March 21, 2014

Is Dating a Vegan Overrated?

Some people out there might wonder why eating a different diet could put so much strain on a relationship. There's an easy answer to that – because it's not a diet but rather a whole life philosophy. Some people eat a vegan diet (often preferring to call it plant-based) for health reasons, but that's not what I'm addressing here. I'm a vegan for non-human animals, for other human beings, for the environment, and for my health. There is no aspect of my life that this belief system does not touch. So, when I look for a partner in this life, I want very much for them to share my vegan ideology.



For my entire dating life I've been a vegetarian/vegan. When I was younger and made a list of my perfect guy's attributes, #1 was always “is a vegetarian”. I became veg for ethical reasons and couldn't fathom purposely placing a piece of animal flesh into my mouth ever again, and so that was the one non-negotiable rule that I made for my dating life. After all, I thought, how can you be in a relationship with someone – and call that person your other half! – when they're ingesting dead animals several times a day, when they have such a huge disconnect with the food on their plate, when they're petting one animal and eating another?

I wasn't the type to have long term relationships, so my vegan requirement wasn't too much of an issue. I dated vegan, vegetarians, and carnists alike. My beliefs did cause some rifts from time to time, and I'm sure hindered the progress of more than one relationship. Mostly it wasn't a big deal because there were no long term plans. However, it really sucked when I'd lean in for a kiss, get a whiff of pepperoni, and all I could think about was the pig whose life was stolen for those slices of processed meat. What a turn off. No pepperoni kisses for me!

By now you're probably thinking the answer to the title of this post is “no, absolutely not!”, so you'll be surprised to learn that, yes, I do think that dating a vegan is overrated. A little bit. Sometimes.

My first reasoning is that just because someone is vegan doesn't mean that they are compatible with you, and it doesn't mean that they are a good person. A few of the veg*ns I dated were uninspiring, dispassionate, callous. I'm not saying that vegan men are terrible, not at all, but I want to make the point that people are people, no matter what ethics they ascribe to.

Speaking of people are people, that runs right into my next point. Everyone has the ability to be compassionate, to feel empathy, and to connect. I love the term pregan (pre-vegan), which implies that we're all potential vegans; some of us just haven't arrived at the doorstep yet. We shouldn't discount people because they have yet to experience the same epiphanies that we have.

Case in point, in 2007, I was this vegan radical punk girl who rode her bike everywhere, gave my time to social justice causes, and explored the forgotten parts of my city who met a radical punk guy who rode his bike everywhere, gave his time to social justice causes, and explored forgotten parts of his city. We fell madly in love. He wasn't a vegan, and that was a problem for me. Most of his best friends were vegan. He knew the gritty details of the lives of farmed animals, he'd seen the undercover videos, and he had no interest in going vegan. I couldn't comprehend this decision.

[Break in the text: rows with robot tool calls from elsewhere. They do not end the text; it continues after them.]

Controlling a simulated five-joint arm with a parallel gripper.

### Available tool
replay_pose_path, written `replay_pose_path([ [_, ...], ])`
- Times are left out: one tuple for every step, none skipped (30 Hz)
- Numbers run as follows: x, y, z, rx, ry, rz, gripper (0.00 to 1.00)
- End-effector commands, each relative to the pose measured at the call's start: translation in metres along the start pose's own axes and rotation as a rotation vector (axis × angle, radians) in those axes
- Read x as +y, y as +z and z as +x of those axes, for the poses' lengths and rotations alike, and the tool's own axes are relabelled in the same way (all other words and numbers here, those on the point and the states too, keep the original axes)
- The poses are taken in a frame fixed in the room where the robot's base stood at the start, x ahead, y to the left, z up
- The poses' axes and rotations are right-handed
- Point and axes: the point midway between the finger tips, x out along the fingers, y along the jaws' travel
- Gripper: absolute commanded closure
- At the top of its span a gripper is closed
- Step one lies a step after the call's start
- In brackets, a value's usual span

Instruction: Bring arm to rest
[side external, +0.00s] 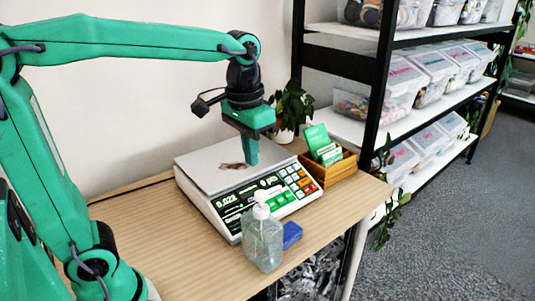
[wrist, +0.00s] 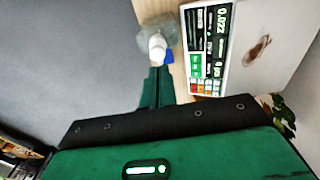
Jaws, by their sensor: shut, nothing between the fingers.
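My green arm reaches in from the left in the side external view. My gripper (side external: 252,161) points down over the front part of the white scale (side external: 205,162), near its keypad. Its fingers are shut with nothing between them. Whether the tips touch the scale cannot be told. In the wrist view my gripper (wrist: 160,72) shows as closed green fingers pointing toward the pump bottle (wrist: 157,42). The scale (wrist: 262,22) lies to their right there, with a lit display and a small brown patch on its plate.
The clear pump bottle (side external: 262,243) and a blue block (side external: 291,235) stand at the wooden table's (side external: 140,228) front. A wooden box of green cards (side external: 335,168) and a potted plant (side external: 290,105) are right of the scale. Shelves with bins (side external: 415,75) stand beyond.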

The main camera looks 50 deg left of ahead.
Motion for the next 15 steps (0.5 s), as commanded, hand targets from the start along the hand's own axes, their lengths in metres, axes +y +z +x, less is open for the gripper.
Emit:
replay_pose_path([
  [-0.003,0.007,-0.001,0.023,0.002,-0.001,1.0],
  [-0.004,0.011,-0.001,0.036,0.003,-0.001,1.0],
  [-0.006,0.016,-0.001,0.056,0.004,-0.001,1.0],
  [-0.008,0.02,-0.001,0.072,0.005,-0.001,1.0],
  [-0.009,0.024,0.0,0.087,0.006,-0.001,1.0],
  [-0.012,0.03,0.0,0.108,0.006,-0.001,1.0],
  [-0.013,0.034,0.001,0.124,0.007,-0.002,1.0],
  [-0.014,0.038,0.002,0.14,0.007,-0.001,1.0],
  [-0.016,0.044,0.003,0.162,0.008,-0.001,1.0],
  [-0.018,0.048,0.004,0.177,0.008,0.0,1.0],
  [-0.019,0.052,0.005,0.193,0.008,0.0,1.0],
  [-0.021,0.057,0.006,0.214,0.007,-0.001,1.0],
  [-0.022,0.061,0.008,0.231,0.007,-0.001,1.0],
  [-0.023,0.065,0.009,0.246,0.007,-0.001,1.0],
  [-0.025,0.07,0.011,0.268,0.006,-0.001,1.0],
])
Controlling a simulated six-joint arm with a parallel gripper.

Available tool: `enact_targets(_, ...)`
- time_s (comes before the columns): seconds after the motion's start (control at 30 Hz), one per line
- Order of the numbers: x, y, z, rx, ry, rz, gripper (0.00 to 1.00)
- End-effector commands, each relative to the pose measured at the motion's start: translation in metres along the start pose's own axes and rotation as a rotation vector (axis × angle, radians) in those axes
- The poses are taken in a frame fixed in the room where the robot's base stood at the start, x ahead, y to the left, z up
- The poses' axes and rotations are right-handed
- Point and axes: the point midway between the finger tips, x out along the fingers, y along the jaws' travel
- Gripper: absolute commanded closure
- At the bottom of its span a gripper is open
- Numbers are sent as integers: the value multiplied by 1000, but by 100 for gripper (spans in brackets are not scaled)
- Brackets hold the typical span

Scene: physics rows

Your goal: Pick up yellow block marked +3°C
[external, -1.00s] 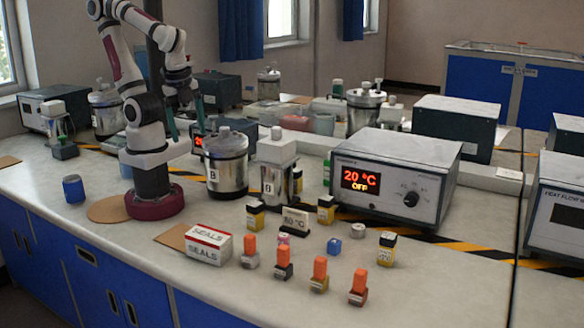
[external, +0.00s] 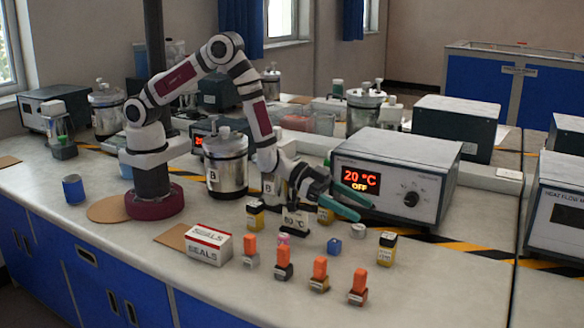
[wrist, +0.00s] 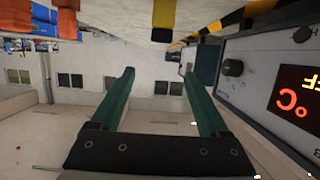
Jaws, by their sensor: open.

I'd find myself thinking “what if”. What if we move in and he has raw meat in the fridge all the time? What if we have children and he refuses to raise them vegan. Blah blah blah. You know what? All of that was way in the future and completely hypothetical, and except for that, our love was smooth sailing. I had one of my “live in the present moment, Marissa!” pep talks with myself.


As it happens, I found a guy who deeply respects me and admires my convictions. When we moved in together, there was no meat in the house. If/when we have children, they will be raised vegan. When we had cookouts and parties, he made extra efforts to insure that the designated pans, utensils, etc., for the vegan food were not contaminated by the meat ones. When you commit to someone, when you love them, you love all of them, and that goes both ways. He compromised because he knew how serious my conviction was. In return, I did not guilt him for not being vegan, I gave him no ultimatums (You eat vegan or I'll leave). I loved him for who he was.

More than 5 years after we fell in love, guess what? My love came to me and declared that he was going vegan. He didn't do it because I made him watch animal cruelty videos, nor did he do it because I begged him to. He made the connections on his own, and if there is ever a point that I'm not in his life anymore, those connections he made will still be there. His decision has also made us closer than ever before. So, you see, dating a vegan isn't entirely overrated!

Not every relationship will end up this way. The point is you don't know which of them will and which won't, and it doesn't mean that someone is a bad person if they eat animals. It's silly for us vegans to judge someone that we love for something that most of us had to come to in our own time. I've grown up, and I've learned that. I'm not a little girl making lists anymore.